With TB5 RDMA and JACCL, fully connected topologies are limited by physical port count, and practical TP group sizes are further constrained by model dimension divisibility (attention heads, hidden sizes must divide evenly), making 2 and 4 the most common TP configurations.

| Machine | Chip | TB5 Ports | Full-Mesh TP Max (N-1 ≤ ports) |
|---------|------|-----------|-------------------------------|
| MacBook Pro | M4 Max | 3 | 4 nodes |
| Mac Studio | M4 Max | 4 | 5 nodes |
| Mac Studio | M3 Ultra | 6 | 7 nodes |

> **Note:** Full-Mesh TP Max is a hardware ceiling.

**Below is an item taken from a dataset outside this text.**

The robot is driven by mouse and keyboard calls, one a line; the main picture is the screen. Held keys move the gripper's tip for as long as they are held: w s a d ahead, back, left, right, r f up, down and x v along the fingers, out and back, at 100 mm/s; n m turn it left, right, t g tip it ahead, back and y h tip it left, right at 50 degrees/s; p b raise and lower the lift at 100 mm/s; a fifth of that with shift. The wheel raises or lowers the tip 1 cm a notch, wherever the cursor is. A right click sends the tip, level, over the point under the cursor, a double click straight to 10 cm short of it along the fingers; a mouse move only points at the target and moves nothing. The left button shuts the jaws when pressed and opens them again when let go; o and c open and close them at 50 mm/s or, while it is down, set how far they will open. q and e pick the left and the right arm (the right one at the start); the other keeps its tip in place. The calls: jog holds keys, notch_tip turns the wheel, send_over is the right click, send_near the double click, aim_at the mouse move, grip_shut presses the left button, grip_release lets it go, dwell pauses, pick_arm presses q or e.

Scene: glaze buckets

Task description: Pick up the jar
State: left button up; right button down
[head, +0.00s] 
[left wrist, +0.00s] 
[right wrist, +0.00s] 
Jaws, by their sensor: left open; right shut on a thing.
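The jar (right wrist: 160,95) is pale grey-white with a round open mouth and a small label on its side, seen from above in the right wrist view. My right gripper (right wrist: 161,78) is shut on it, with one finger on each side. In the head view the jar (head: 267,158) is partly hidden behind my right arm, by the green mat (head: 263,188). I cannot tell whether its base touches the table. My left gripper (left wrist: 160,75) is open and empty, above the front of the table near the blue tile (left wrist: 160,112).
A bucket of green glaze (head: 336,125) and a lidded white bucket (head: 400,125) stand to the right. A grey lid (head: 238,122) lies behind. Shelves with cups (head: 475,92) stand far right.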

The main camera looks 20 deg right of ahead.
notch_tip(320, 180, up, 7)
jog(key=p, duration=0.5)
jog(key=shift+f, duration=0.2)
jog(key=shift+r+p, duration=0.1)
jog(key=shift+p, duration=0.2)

Subgroup support would allow clusters of Apple Silicon machines to apply a broader spectrum of parallelism strategies such as running large models at full precision across nodes that individually can't hold them, serving concurrent usage with replica groups, or distributing MoE experts efficiently.

MLX already has the higher-level building blocks:
- `shard_linear`/`AllToShardedLinear` for TP. 
- `PipelineMixin` with `send`/`recv` for PP
- `sharded_load()` accepting both `pipeline_group` and `tensor_group`. 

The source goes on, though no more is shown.